A popular rejection of the cultural opening to the West was seen in the violent reaction of a crowd in Benghazi to what was billed as Libya’s “first rock music concert,” a performance by British singer Bob Geldof. Organized by arch-reformist Saif Al-Islam, it was intended to provide Libyans with a cultural opening. But as party officials indulged in self-important speeches, the crowd turned nasty and chased Saif and Geldof off the stage with stones.
“It was a social experiment in bringing western culture to Libya,” a businessman and member of Libya’s elite told me in Tripoli. “And it failed—dramatically.”
In 2007, anger with the West was on show once more as angry crowds rampaged through Benghazi during the height of the Danish cartoons controversy, and burned down the Italian consulate.

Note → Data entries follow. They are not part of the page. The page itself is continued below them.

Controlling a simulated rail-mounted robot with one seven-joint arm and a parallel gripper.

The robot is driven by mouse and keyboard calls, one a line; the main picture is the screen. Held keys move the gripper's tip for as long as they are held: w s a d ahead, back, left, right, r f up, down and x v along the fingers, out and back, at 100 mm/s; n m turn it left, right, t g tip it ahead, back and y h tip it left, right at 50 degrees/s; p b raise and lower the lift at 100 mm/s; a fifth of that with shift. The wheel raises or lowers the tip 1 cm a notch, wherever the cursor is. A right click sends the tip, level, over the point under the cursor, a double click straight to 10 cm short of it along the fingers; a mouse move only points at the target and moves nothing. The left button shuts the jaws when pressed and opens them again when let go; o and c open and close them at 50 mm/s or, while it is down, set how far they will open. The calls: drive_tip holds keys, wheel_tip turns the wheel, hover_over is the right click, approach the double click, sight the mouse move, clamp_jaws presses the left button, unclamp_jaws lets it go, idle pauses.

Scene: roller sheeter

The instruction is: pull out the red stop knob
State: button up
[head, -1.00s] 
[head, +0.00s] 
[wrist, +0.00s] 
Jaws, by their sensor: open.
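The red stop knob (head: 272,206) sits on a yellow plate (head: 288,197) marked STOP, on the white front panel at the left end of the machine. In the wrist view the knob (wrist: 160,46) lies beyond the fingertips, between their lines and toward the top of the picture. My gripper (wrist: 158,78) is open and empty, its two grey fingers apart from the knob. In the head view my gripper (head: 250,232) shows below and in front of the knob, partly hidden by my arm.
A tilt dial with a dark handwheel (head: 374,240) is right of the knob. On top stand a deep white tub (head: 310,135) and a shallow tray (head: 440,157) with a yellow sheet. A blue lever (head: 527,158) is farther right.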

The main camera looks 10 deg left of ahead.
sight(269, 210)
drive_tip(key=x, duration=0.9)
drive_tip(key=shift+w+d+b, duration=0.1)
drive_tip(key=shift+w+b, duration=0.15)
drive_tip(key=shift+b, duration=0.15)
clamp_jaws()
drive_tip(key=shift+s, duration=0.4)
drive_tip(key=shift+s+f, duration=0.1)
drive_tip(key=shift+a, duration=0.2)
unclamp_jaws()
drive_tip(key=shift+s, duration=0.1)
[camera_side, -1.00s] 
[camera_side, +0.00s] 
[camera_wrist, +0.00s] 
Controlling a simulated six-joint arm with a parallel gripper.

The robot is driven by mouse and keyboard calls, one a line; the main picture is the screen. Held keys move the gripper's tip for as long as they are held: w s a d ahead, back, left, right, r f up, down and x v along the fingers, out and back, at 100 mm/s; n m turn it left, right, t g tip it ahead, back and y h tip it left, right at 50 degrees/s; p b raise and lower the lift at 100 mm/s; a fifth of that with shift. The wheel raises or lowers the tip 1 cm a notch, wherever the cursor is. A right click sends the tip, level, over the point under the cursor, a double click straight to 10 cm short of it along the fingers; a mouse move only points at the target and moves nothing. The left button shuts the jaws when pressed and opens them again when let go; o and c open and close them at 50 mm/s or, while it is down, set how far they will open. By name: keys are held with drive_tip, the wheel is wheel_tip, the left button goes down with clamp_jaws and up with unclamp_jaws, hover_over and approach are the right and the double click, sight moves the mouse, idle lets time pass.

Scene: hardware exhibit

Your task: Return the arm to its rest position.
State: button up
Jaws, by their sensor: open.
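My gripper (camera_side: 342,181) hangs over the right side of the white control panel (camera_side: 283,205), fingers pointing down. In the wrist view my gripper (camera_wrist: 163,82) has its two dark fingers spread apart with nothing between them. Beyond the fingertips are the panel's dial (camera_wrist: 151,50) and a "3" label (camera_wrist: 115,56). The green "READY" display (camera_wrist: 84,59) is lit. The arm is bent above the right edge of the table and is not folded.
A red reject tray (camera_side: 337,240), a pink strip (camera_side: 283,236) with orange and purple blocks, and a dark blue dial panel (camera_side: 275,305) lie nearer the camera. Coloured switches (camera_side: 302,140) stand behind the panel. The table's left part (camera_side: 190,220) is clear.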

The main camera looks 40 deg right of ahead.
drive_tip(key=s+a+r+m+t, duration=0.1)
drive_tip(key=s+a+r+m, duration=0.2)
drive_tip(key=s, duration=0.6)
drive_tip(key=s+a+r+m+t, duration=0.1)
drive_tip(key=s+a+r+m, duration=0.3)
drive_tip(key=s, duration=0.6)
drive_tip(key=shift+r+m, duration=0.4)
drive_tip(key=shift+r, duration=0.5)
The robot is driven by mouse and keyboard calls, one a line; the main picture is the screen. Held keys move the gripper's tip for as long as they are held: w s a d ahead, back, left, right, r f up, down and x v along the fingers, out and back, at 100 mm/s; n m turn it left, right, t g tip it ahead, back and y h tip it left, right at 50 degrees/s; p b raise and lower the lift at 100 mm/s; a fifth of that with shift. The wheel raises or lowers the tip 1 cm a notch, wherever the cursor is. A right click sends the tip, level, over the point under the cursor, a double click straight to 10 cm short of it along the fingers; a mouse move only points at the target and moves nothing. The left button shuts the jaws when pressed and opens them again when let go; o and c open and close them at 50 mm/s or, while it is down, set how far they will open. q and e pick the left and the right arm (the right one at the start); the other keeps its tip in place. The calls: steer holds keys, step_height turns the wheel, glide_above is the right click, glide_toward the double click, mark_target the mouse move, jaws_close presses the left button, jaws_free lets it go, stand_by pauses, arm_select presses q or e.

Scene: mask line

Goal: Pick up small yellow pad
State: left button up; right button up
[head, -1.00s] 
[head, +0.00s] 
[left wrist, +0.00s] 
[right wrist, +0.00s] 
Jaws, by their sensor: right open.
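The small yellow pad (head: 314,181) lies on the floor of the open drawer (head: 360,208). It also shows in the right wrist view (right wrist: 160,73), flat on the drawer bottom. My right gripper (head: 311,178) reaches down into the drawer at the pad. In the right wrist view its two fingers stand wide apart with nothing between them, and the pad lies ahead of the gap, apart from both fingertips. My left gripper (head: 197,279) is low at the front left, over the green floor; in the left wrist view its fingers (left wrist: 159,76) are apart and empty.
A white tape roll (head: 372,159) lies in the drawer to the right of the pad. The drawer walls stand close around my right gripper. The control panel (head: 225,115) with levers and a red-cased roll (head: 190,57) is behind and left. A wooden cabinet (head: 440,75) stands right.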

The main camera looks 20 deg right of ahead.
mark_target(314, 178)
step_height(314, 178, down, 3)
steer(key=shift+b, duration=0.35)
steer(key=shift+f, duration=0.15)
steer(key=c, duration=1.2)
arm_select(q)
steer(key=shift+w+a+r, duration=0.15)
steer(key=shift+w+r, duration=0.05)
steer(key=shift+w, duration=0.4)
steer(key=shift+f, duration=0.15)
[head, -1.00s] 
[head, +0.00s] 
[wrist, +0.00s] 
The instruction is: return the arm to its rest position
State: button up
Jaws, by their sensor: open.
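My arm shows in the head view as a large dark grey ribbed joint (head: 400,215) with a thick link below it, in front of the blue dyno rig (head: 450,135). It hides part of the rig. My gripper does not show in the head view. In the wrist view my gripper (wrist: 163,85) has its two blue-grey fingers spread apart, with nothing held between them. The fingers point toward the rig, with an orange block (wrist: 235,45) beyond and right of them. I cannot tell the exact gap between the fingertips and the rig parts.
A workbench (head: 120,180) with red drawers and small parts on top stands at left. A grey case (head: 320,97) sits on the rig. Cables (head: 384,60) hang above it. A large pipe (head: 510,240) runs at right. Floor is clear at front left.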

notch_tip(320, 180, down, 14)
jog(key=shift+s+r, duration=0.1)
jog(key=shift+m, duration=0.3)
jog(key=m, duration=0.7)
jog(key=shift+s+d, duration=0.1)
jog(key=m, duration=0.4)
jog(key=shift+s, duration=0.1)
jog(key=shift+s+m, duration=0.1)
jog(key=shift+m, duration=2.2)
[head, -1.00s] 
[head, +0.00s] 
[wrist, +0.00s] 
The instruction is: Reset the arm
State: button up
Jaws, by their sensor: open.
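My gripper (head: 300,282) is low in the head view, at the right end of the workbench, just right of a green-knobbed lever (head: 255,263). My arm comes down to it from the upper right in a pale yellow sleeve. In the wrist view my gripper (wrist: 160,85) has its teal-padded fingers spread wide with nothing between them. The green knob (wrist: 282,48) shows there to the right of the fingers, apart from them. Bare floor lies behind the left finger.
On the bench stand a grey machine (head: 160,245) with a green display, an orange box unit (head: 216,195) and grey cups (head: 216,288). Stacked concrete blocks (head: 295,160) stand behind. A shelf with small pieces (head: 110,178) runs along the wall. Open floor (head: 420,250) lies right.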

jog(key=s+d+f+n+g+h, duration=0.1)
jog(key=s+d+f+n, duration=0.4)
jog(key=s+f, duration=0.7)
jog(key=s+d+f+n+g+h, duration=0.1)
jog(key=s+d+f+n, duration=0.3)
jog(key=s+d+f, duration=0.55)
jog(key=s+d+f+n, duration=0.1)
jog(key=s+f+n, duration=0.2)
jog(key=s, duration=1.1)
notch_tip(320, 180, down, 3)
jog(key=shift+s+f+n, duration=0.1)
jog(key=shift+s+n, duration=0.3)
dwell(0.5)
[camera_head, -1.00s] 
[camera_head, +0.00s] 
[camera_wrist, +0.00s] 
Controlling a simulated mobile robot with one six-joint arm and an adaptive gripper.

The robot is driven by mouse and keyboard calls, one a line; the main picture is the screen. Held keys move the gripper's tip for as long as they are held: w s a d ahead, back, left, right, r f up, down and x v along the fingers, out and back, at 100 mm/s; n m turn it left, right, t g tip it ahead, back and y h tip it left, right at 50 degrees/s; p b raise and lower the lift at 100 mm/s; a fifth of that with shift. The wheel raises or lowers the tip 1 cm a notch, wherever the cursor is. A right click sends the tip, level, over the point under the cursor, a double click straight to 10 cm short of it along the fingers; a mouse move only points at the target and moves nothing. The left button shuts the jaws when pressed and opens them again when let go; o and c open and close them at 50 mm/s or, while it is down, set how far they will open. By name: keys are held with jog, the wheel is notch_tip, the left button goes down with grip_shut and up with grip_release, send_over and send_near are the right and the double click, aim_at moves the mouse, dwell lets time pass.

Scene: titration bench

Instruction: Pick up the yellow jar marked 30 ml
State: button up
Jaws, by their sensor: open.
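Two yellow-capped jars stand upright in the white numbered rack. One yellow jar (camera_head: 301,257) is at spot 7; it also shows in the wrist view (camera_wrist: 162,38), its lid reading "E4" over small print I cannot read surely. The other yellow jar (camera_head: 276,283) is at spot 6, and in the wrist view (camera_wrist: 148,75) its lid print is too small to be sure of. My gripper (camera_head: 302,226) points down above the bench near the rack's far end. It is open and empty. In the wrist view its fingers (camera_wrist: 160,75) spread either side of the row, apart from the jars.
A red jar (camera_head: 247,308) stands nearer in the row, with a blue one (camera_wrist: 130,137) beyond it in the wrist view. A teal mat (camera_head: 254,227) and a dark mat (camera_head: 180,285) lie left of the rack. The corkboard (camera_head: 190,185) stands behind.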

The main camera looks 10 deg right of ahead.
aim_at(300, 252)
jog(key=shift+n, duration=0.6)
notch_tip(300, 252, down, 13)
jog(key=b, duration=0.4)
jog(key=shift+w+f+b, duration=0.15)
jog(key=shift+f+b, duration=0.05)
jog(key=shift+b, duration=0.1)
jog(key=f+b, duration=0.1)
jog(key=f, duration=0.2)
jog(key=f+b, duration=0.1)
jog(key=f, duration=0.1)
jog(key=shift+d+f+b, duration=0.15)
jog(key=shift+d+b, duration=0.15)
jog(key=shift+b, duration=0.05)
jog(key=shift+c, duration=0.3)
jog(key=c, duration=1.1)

Even following solid western support for the rebel leadership, the locals were quick to turn against foreign journalists
The western modernizing mission seems ancient history now as revolt and repression tear the country apart. Western-supplied weapons are being used to put down the uprising. YouTube’s epileptic videos and the historically context-less commentary gushing forth from the international news networks fails to do justice to the country I experienced. Two years later, the words of one laborer still resonate in my head.
“Civilization is not in metal buildings and late-model cars—that’s just modernity,” he said, as we passed a fading revolutionary poster with the legend, ‘Democracy is not the freedom of expression but the rule of the people for the people.’ “Civilization is in what you have in your head.”